AIM
Using the data beneath, show every line that includes the word "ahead".

RECORDED DATA
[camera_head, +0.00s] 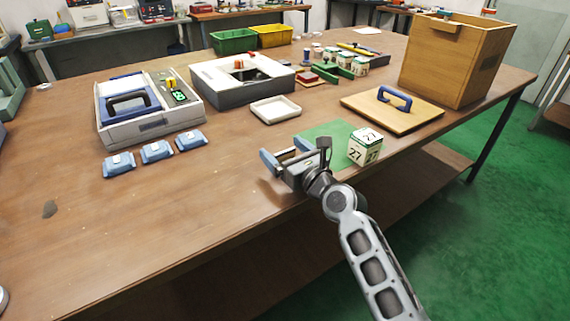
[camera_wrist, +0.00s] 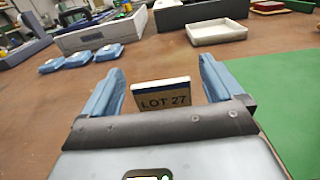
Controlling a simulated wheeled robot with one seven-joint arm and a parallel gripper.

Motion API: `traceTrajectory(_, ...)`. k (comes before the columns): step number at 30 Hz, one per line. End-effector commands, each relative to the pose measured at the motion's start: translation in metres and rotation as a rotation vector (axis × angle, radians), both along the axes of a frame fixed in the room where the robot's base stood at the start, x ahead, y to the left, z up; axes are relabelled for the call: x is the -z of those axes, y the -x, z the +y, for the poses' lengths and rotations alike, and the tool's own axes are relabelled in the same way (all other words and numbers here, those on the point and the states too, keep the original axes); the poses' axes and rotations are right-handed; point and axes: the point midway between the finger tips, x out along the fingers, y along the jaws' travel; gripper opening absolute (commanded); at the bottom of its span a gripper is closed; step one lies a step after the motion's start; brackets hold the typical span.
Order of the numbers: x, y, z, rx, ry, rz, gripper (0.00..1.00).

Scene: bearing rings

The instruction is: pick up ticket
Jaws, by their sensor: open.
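The ticket (camera_wrist: 163,97), a small pale card with a dark blue top edge and the print LOT 27, shows in the wrist view between my fingers. It appears upright, with its face towards the camera. My gripper (camera_wrist: 162,66) is open, with one blue finger on each side of the ticket and a visible gap on both sides. In the head view my gripper (camera_head: 285,150) is low at the table's front edge, left of the green mat. The ticket is mostly hidden there by the gripper. The lower edge of the ticket is hidden by the gripper body in the wrist view.
A white cube marked 27 (camera_head: 366,146) stands on the green mat (camera_head: 325,134), right of my gripper. A shallow white tray (camera_head: 275,110) lies behind. Several blue cases (camera_head: 157,151) sit left. A wooden board with a blue handle (camera_head: 393,113) and a wooden box (camera_head: 455,62) stand right.

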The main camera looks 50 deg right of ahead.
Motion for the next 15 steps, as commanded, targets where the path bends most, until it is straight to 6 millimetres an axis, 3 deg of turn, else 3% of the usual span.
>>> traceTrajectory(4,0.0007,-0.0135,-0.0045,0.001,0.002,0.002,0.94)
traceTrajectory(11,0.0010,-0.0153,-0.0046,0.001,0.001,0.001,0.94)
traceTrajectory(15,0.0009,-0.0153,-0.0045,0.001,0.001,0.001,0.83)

IN RESPONSE
Motion API: `traceTrajectory(_, ...)`. k (comes before the columns): step number at 30 Hz, one per line. End-effector commands, each relative to the pose measured at the motion's start: translation in metres and rotation as a rotation vector (axis × angle, radians), both along the axes of a frame fixed in the room where the robot's base stood at the start, x ahead, y to the left, z up; axes are relabelled for the call: x is the -z of those axes, y the -x, z the +y, for the poses' lengths and rotations alike, and the tool's own axes are relabelled in the same way (all other words and numbers here, those on the point and the states too, keep the original axes); the poses' axes and rotations are right-handed; point and axes: the point midway between the finger tips, x out along the fingers, y along the jaws' travel; gripper opening absolute (commanded); at the bottom of its span a gripper is closed; step one lies a step after the motion's start; brackets hold the typical span.
The main camera looks 50 deg right of ahead.

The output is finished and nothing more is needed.